What you will do »
Write out the entire listing below exactly as it appears, minus any pictures.

Recorded data »
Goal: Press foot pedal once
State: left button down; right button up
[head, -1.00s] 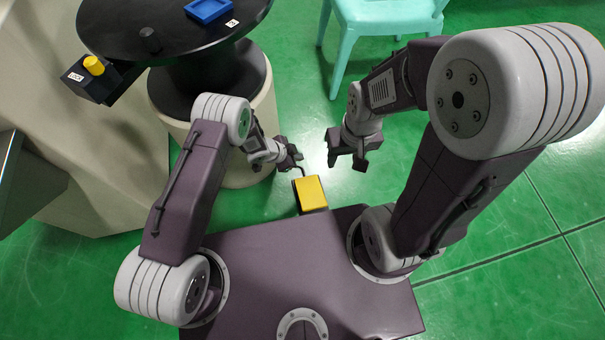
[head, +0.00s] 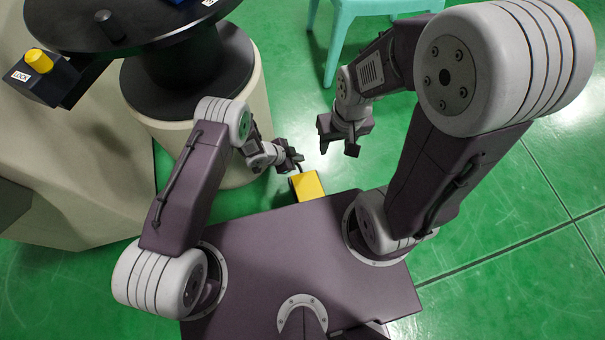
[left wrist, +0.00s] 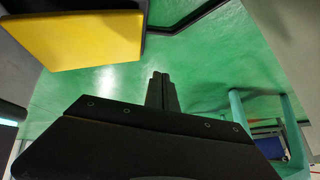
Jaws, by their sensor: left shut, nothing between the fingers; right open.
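The foot pedal (head: 307,186) has a yellow top and a dark base and lies on the green floor just ahead of my base. Its near part is hidden by my base in the head view. In the left wrist view the yellow pedal top (left wrist: 75,42) fills the upper left. My left gripper (head: 297,160) is just beyond the pedal, shut and empty; its fingers (left wrist: 161,90) point to open floor beside the pedal. I cannot tell whether it touches the pedal. My right gripper (head: 338,148) is open and empty, to the right of the pedal.
A round black table (head: 120,30) on a pale pedestal stands at the upper left, close to my left arm. A box with a yellow knob (head: 39,61) and a LOCK label is beside it. A turquoise stool (head: 345,30) stands at the back. The floor at right is clear.

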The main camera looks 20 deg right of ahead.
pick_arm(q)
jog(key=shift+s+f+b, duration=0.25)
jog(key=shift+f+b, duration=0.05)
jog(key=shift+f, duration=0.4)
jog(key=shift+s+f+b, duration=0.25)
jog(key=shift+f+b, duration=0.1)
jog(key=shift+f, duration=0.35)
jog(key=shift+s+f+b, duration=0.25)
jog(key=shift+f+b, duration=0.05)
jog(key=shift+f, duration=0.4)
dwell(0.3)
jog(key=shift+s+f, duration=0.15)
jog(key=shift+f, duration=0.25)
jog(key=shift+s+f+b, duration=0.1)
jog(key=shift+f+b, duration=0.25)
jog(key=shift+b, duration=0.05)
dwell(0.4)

Response to the exercise »
Goal: Press foot pedal once
State: left button down; right button up
[head, -1.00s] 
[head, +0.00s] 
[left wrist, +0.00s] 
Jaws, by their sensor: left shut, nothing between the fingers; right open.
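The foot pedal (head: 307,186) has a yellow top and a dark base and lies on the green floor just ahead of my base. Its near part is hidden by my base in the head view. In the left wrist view the yellow pedal top (left wrist: 75,42) fills the upper left. My left gripper (head: 297,160) is just beyond the pedal, shut and empty; its fingers (left wrist: 161,90) point to open floor beside the pedal. I cannot tell whether it touches the pedal. My right gripper (head: 338,148) is open and empty, to the right of the pedal.
A round black table (head: 120,30) on a pale pedestal stands at the upper left, close to my left arm. A box with a yellow knob (head: 39,61) and a LOCK label is beside it. A turquoise stool (head: 345,30) stands at the back. The floor at right is clear.

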The main camera looks 20 deg right of ahead.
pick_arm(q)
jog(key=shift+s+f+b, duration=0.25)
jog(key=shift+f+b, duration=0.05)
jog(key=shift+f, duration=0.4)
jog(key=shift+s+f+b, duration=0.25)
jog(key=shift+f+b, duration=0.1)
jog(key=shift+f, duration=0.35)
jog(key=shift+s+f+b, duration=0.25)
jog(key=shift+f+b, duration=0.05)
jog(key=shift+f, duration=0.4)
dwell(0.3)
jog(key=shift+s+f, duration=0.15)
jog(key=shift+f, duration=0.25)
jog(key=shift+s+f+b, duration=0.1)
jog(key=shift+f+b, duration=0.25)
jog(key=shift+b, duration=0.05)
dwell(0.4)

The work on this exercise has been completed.